The box cooler requires less maintenance since it has fewer components. Operational costs therefore are much lower than for any other cooling system. In harsh conditions when travelling in icy water the risk of clogging the system with ice is significantly reduced in a boxcooler, since it melts the ice and cool the system in that way.
The box cooler does not require a secondary raw water cooling circuit on board, which eliminates the need to bring raw water into the vessel.
This reduces the chance of raw water leakages and cuts back the risks subjected to breakdown due to wear and tear.
Boxcoolers require no electrical energy for sea water pumps. Based on overall performance the box cooler design is the most favourable cooling system solution.

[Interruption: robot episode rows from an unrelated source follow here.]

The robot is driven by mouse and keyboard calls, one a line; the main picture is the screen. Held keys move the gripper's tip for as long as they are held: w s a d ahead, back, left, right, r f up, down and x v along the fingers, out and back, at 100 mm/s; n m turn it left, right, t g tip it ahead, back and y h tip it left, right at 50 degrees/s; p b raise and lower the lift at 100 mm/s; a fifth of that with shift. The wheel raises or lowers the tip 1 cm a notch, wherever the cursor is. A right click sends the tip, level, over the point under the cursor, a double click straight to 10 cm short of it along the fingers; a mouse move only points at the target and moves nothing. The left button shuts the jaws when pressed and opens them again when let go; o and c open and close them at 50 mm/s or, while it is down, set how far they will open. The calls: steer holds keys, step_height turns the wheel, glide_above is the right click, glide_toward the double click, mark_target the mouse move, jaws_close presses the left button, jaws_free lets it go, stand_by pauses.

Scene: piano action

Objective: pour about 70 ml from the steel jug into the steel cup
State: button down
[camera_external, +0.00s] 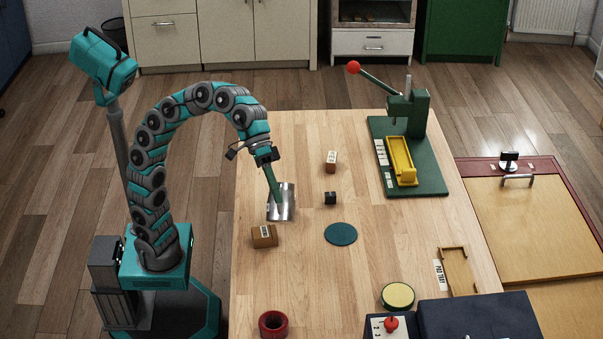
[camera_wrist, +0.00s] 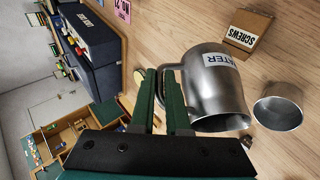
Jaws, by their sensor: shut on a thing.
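The steel jug (camera_wrist: 214,84), labelled WATER, is held by its handle in my gripper (camera_wrist: 160,84). In the wrist view its open mouth faces the lower edge of the picture, and the jug looks tilted. The jug also shows in the external view (camera_external: 283,204), below my gripper (camera_external: 277,192) and above the table. The steel cup (camera_wrist: 278,112) is just right of the jug in the wrist view, apart from it in the picture. I cannot pick out the cup in the external view; the jug may hide it. No stream or liquid level is visible.
A SCREWS box (camera_external: 264,236) stands near the jug. A black block (camera_external: 330,198), a red-brown block (camera_external: 331,162) and a teal disc (camera_external: 341,234) lie to the right. A green press (camera_external: 408,150) stands at the far right. Bare table (camera_external: 290,290) lies in front.

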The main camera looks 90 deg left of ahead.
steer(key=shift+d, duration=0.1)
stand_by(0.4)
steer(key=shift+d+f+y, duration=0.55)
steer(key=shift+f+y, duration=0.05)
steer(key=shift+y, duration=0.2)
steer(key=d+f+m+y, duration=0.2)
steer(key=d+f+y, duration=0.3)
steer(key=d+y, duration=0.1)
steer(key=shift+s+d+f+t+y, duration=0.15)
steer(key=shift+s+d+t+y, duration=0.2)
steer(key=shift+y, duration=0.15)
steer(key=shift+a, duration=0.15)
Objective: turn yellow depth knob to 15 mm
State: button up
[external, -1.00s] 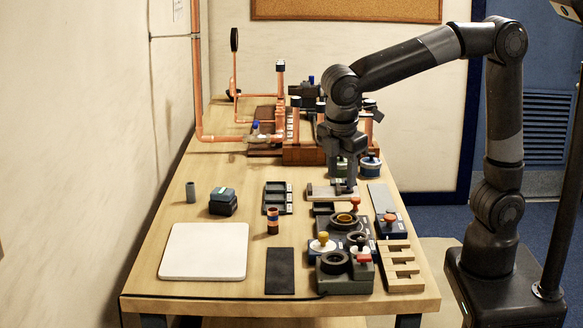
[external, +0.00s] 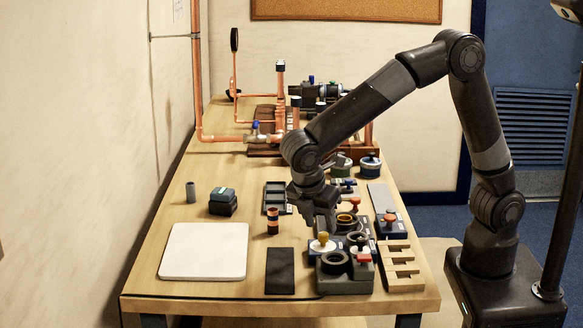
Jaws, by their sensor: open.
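The yellow knob (external: 323,237) stands upright on a pale round plate on a blue base, towards the front right of the bench. Its scale is too small to read. My gripper (external: 321,226) points down just above the yellow knob, open and holding nothing visible. I cannot tell whether the fingertips touch the knob or are on either side of it.
A red-orange knob (external: 363,254) and dark ring-shaped fixtures (external: 334,262) stand close on the right and front. A wooden slotted rack (external: 401,266) is further right. A striped cylinder (external: 273,221) stands left. A white board (external: 204,251) lies at front left.

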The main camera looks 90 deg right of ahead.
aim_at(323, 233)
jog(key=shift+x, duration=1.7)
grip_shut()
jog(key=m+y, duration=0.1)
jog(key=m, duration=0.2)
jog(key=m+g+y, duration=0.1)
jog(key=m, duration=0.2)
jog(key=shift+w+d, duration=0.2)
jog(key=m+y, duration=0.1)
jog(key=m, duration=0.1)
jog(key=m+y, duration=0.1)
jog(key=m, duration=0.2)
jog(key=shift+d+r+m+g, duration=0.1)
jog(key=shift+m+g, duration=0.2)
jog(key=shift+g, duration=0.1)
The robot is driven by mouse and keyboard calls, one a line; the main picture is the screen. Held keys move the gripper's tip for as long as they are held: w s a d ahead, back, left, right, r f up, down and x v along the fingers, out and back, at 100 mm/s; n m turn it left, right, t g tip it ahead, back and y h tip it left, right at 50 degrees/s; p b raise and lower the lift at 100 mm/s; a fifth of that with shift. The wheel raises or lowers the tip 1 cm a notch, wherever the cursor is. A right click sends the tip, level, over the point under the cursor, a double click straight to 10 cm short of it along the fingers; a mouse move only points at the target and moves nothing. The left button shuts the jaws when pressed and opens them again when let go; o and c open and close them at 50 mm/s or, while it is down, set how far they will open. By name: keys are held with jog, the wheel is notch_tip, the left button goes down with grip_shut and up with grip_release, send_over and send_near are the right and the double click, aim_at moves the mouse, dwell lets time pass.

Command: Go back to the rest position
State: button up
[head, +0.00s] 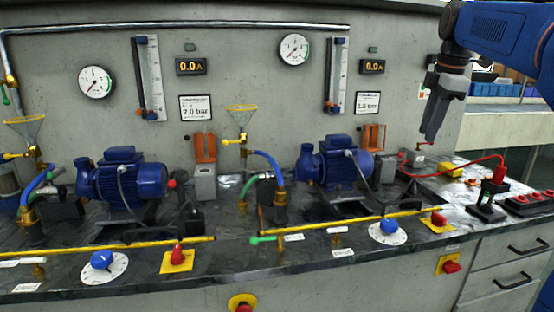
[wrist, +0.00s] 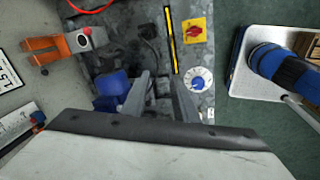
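My gripper (head: 430,138) hangs from my blue arm at the upper right of the head view, pointing down. It is above the right end of the bench and in front of the grey wall panel. In the wrist view two grey fingers (wrist: 163,98) stand apart with nothing between them, so it is open and empty. The fingers overlap a blue pump (wrist: 110,90) in that picture, with a gap in height I cannot judge. In the head view the right blue pump (head: 334,163) stands left of my gripper, apart from it.
Below my gripper are a red cable (head: 470,165), a yellow object (head: 450,170) and a black stand with a red top (head: 490,190). A blue dial (wrist: 199,80) and red knob (wrist: 194,30) show in the wrist view.

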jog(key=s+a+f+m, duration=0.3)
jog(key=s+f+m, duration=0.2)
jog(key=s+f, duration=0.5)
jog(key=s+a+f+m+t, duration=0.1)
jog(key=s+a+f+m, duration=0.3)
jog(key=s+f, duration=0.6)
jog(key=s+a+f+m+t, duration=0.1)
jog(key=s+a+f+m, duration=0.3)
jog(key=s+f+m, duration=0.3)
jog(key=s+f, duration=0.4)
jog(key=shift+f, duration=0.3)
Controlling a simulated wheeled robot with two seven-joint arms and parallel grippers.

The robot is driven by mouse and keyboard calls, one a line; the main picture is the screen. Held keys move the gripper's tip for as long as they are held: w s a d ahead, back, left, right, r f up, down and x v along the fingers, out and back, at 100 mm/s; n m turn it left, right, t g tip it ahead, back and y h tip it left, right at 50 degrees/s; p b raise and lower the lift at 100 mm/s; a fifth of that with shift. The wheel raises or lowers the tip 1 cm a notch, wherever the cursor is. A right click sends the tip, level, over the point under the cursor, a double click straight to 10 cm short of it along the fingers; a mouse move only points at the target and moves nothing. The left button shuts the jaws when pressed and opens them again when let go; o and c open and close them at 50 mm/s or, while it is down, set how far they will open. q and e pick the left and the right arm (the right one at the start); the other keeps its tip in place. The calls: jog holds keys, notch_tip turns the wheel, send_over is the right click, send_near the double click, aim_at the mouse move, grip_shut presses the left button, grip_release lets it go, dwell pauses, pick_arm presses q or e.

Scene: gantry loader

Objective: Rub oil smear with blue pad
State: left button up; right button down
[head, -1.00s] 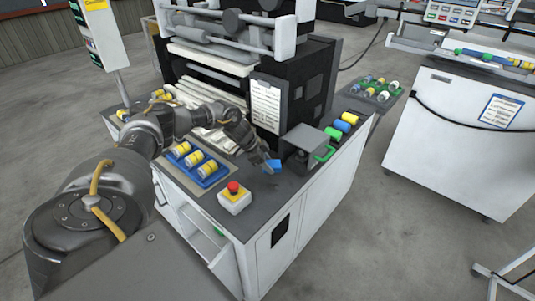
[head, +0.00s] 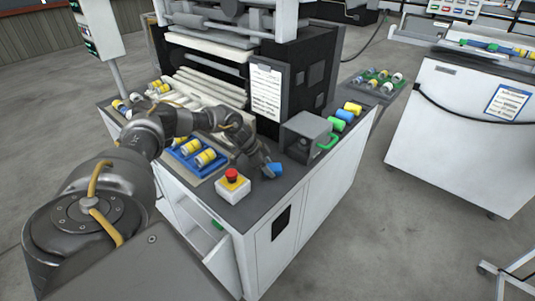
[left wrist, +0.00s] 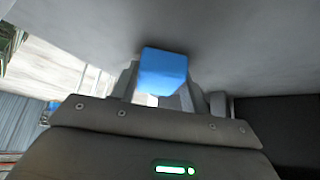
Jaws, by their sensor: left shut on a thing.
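My left gripper (head: 265,170) is shut on a blue pad (head: 274,170) over the dark worktop, to the right of the red-topped button box. In the left wrist view the blue pad (left wrist: 163,72) sits between the two fingers, against or very near a plain grey surface. I cannot tell whether the pad touches the worktop. I cannot make out an oil smear in either view; it may be hidden under the pad or gripper. My right gripper is not in view.
The emergency-stop box (head: 232,185) stands close to the left of the pad. A blue tray (head: 186,159) of yellow-and-white rolls lies behind it. A grey box (head: 305,135) with a green handle stands to the right. The worktop's front edge is near.

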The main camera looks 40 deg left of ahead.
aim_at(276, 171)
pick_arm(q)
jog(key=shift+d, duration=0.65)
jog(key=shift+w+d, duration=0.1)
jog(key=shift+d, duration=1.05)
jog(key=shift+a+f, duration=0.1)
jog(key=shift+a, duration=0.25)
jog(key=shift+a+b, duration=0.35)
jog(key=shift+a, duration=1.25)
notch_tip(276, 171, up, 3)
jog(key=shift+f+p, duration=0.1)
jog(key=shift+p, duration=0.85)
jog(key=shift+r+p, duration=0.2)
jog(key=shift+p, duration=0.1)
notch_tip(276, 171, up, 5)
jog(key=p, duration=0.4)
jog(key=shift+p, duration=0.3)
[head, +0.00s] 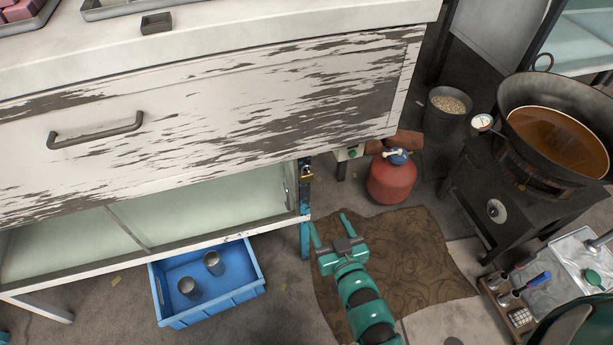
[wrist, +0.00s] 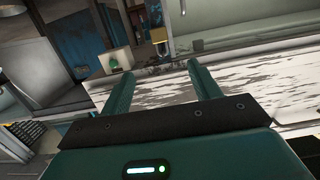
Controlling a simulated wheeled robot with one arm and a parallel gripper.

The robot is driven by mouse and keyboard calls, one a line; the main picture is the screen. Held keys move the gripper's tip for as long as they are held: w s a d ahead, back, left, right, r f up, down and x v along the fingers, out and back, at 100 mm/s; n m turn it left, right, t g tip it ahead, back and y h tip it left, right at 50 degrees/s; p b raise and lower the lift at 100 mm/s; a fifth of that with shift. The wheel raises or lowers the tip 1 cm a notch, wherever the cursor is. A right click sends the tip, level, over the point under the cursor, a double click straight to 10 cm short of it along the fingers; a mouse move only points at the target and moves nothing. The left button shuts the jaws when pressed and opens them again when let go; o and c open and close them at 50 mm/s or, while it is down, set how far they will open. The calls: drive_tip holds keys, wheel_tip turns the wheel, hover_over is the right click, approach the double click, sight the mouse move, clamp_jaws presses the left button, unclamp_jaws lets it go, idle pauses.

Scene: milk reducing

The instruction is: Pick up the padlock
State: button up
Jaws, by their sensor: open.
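The small brass padlock (head: 307,172) hangs at the right front post of the white cabinet, just below the wide drawer front. It also shows in the wrist view as a small yellow shape (wrist: 159,36) near the top middle, beyond the fingertips. My gripper (head: 329,222) is open and empty, with its two teal fingers spread. In the head view it is below and a little right of the padlock, apart from it. In the wrist view the fingers (wrist: 159,72) point toward the padlock without touching it.
The peeling white drawer front (head: 230,115) overhangs the padlock. A red gas cylinder (head: 391,180) stands to the right. A blue crate (head: 207,298) with metal cups sits at lower left. A dark pan of brown liquid (head: 558,135) is far right. A brown mat (head: 420,260) lies on the floor.

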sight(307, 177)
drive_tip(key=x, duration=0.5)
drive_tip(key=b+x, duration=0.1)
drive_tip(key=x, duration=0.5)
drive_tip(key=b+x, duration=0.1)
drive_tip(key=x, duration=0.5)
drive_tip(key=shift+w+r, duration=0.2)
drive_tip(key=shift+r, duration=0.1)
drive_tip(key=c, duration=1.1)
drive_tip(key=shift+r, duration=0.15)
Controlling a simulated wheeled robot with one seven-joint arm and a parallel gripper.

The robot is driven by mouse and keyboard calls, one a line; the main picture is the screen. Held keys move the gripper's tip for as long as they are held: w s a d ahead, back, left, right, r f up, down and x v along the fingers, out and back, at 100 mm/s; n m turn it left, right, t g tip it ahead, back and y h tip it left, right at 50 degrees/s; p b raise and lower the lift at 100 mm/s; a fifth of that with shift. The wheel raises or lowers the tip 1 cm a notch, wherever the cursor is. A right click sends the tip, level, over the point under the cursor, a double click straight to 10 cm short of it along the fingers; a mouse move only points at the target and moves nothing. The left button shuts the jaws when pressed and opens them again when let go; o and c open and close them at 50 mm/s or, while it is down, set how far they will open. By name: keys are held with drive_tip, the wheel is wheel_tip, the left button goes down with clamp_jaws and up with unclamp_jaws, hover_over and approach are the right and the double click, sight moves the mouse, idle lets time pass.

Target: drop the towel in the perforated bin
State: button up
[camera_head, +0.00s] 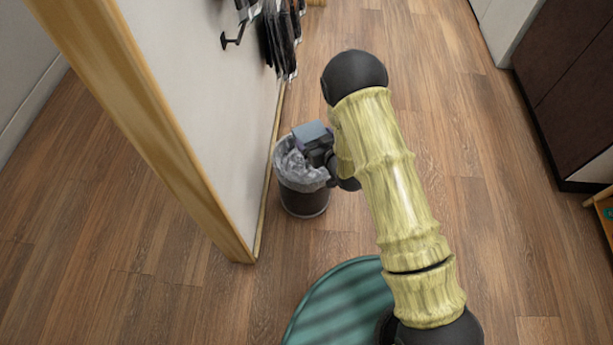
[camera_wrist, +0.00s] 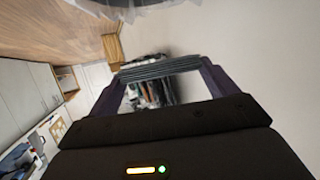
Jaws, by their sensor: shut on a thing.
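The towel is a folded blue-grey cloth (camera_head: 310,131) in the head view. It shows as a layered grey strip (camera_wrist: 160,70) between the two fingers in the wrist view. My gripper (camera_head: 319,150) is shut on it. The bin (camera_head: 304,204) is dark, with a clear plastic liner over its rim, and stands upright on the floor beside the white partition. In the head view the towel and gripper overlap the upper right of the bin's mouth; their height above it is hard to tell. Part of the liner (camera_wrist: 130,10) shows at the wrist view's top edge. Perforations are too small to make out.
The white partition (camera_head: 200,70) with a wooden edge stands close at the bin's left. Dark items hang on it (camera_head: 279,40) behind the bin. A dark cabinet (camera_head: 575,100) is at the far right. Wooden floor (camera_head: 500,220) is clear between.

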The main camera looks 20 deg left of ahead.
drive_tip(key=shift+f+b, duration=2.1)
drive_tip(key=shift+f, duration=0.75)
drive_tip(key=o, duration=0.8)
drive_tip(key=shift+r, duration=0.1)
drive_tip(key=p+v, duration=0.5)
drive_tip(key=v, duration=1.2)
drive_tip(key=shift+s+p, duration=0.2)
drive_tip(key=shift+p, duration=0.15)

The boxcooler system consists of less parts than a central sea water cooling system. The box cooler system requires less pumps & valves, the pipeline length is reduced and there is no need for a mud box or heat exchanger.
The system requires less auxiliary power, which saves fuel and results in lower installation costs. The box cooler requires fewer parts which require nautical certification, resulting in a shortened certification process and a cost effective system.
The boxcooler is much less susceptible to corrosion and fouling than any other solutions. The corrosion resistance of the Copper-Nickel 90/10 alloy depends upon the formation of a protective oxide film. Alloying elements such as zinc, nickel, or tin affect the tenacity and adherence of the protective films that form, and thus the relative corrosion resistance of the individual alloys.
The general corrosion rate of the Cuni 90/10 alloy in seawater is very low and decreases quickly over time as the protective oxide films form. For this reason, premature failure from general corrosion is rarely experienced. In this respect Copper-Nickel90/10 is clearly a superior alloy with regard to corrosion resistance.
Copper-nickel alloys also have a high inherent resistance to macrofouling. This reduces the frequency of cleaning of piping systems and condensers, and decreases fouling removal costs for boxcoolers. Fouling that does form is poorly adherent and thus easily removed. The biofouling resistance of copper-nickel tubing allows shipboard condensers to maintain good heat transfer capability for several years.
An ICAF (Impressed Current Anti Fouling System) actively releases copper into the sea. One ship equipped with such a system may release 500 kg of copper ions per year. Because of the natural anti-fouling of the Weka box coolers, no extra coating and ICAF system are needed.